每日装载每日装载需要的数据是什么样的?首先想到拉链表的结构——该用户上一条数据的结束时间对应着下一条数据的起始时间(两者可以相同,也可以相差一天,具体根据业务来定)。
新旧对比拉链表的性质涉及到新旧对比,也就是当日变化的的数据与之前最新的数据进行full join,通过nvl(新,旧)函数进行判断,选择合适的字段作为最新的数据继续存入99990101分区,同时将过期(之前有该用户,并在昨日进行修改)的数据写入bizdate(业务日期,也就是昨天)分区。

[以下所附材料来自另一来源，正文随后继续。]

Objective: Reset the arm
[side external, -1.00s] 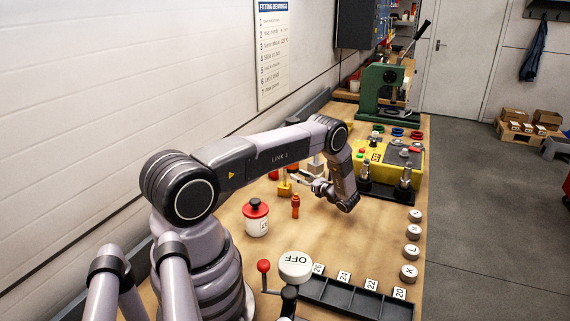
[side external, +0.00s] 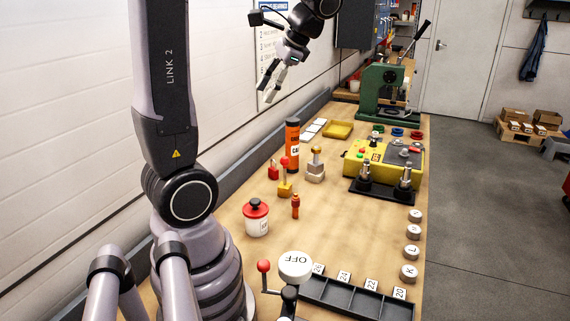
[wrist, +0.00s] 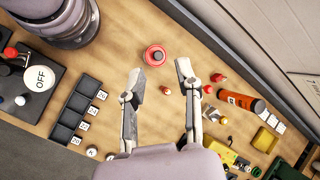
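My gripper (side external: 272,88) is raised high above the bench at the top of the side view, fingers pointing down and left. In the wrist view my gripper (wrist: 157,78) has its two fingers spread wide apart with nothing between them but bare bench. It is clear of every object. My upper arm stands upright at the left of the side view.
The wooden bench (side external: 330,237) holds a red-lidded white pot (side external: 256,218), an orange canister (side external: 292,146), a yellow unit (side external: 398,163), a black labelled tray (side external: 345,299), an OFF button (side external: 296,266) and a green press (side external: 383,92). A wall runs along the left.

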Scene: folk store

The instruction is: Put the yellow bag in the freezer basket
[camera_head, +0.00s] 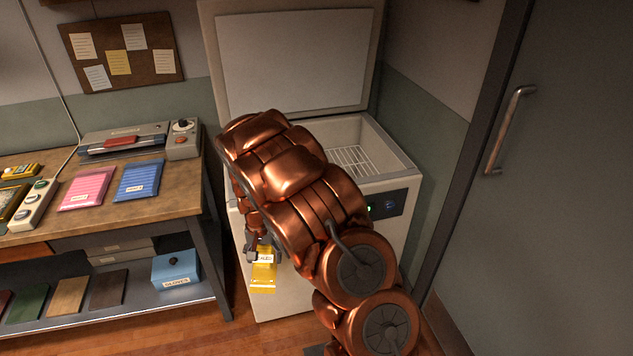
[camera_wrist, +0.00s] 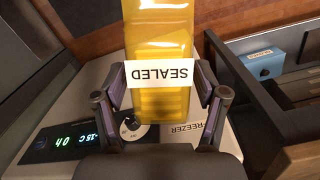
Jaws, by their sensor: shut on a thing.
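The yellow bag (camera_head: 263,278) has a white label and hangs in front of the white freezer (camera_head: 292,302). In the wrist view the bag (camera_wrist: 160,45) fills the upper middle, its label reading SEALED. My gripper (camera_head: 262,245) is shut on the bag, with a finger on each side of it in the wrist view (camera_wrist: 160,95). The freezer lid (camera_head: 290,62) stands open. The wire freezer basket (camera_head: 350,160) shows inside at the right; my arm hides the rest of the opening.
A workbench (camera_head: 110,212) at left holds pink (camera_head: 87,188) and blue bags (camera_head: 138,181) and a sealing machine (camera_head: 125,142). A blue gloves box (camera_head: 176,268) sits on its lower shelf. A grey door (camera_head: 560,190) stands at right. The freezer's control panel (camera_wrist: 75,142) shows a lit display.

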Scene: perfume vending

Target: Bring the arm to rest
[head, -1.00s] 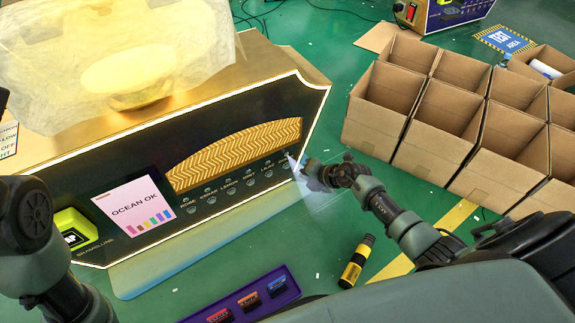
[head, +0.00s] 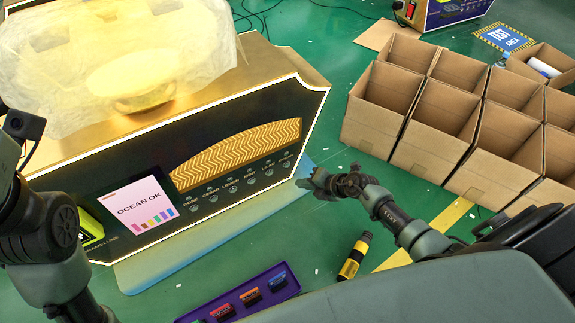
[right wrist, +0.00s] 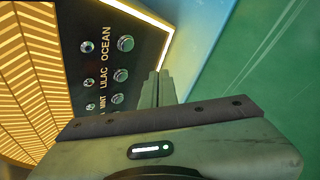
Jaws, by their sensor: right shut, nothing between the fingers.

重点就是数据源是多表该如何判断哪些数据是变化了的数据呢?因为可能用户发生了变化,该用户对应的渠道没有变化;或者说渠道变化了,但属于该渠道的用户没有变化。我们不论对用户表、渠道表最新分区的数据进行怎样的join *** 作,都会导致缺失多条变化的数据,因为可能渠道变化了的用户不在最新的分区当中。
面对上面这种情况我们该如何处理?
1.先行筛选出所有变化的数据,再对99990101分区进行full join。
2.直接采用首日导入脚本,获取全部用户最新的数据,与99990101分区进行full join后,再筛选是否为变化的数据。
乍一看,方案1应该更节省资源,其实不然,方案一首先光筛选所有变化的数据,是必然进行多表的全表扫描的,因为只有多表join后才能知道所有变化的用户,其次逻辑不是非常的清晰。因此我们采用方案2,通过组建临时表的形式将新旧数据全部暂存。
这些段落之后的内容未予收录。